What is the difference between a Section 8 Company, a Trust, and a Society?
A Section 8 Company is regulated by the Ministry of Corporate Affairs (MCA) and provides more legal benefits, while a Trust is governed by the Indian Trusts Act and a Society by the Societies Registration Act. Section 8 Companies are seen as more credible by government bodies and donors compared to trusts and societies.

Who can form a Section 8 Company?
Individuals, HUFs, or two or more people can form a Section 8 Company. There must be at least one director who is a resident of India.

Can profits of a Section 8 Company be distributed to its members?
No, any profits earned by a Section 8 Company must be used solely for furthering its non-profit objectives and cannot be distributed among its members or directors.

What are the documents required for Section 8 Company registration?
Documents include the Memorandum of Association (MOA), Articles of Association (AOA), Digital Signature Certificate (DSC), Director Identification Number (DIN), income and expenditure estimates, and identity/address proofs of the directors.
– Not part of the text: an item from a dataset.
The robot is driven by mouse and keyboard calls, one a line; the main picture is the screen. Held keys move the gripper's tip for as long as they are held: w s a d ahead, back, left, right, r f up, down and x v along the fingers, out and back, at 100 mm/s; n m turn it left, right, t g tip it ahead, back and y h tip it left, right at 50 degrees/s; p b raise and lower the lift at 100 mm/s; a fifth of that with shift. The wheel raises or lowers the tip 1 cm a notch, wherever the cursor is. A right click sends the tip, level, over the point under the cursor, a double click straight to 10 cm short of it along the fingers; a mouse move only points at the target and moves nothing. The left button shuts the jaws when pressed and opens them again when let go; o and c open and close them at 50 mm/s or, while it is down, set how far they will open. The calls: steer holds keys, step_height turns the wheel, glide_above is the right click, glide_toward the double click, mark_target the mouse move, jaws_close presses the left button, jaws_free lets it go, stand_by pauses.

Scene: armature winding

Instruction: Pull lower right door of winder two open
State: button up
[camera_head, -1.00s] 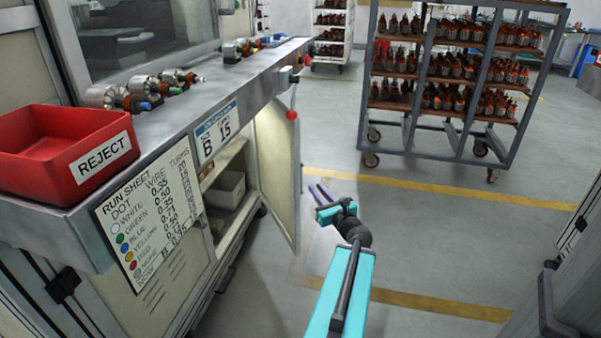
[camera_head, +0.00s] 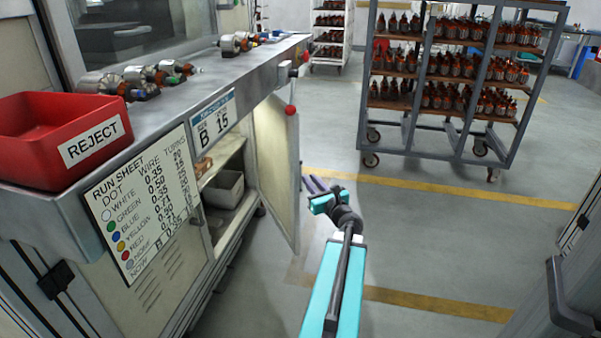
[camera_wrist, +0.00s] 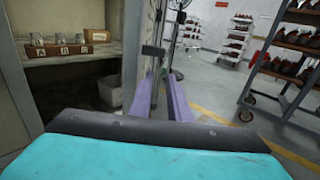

What is the process to register a Section 8 Company?
The process involves obtaining DSC and DIN, applying for a license by filing Form INC-12, and finally filing the SPICe+ form for incorporation. Upon approval, the company receives a Certificate of Incorporation.

Is there a minimum capital requirement for registering a Section 8 Company?
No, there is no minimum capital requirement for a Section 8 Company. Funds can be raised later through donations or subscriptions.

What are the annual compliance requirements for a Section 8 Company?
Annual compliances include conducting board meetings, maintaining books of accounts, preparing financial statements, filing income tax returns, and submitting financial statements in Form AOC-4 and annual returns in Form MGT-7.

Can a Section 8 Company be converted into a regular company?
No, a Section 8 Company cannot be converted into a regular for-profit company, as it is established strictly for non-profit purposes. However, its license can be revoked if it fails to comply with the legal provisions of the Companies Act.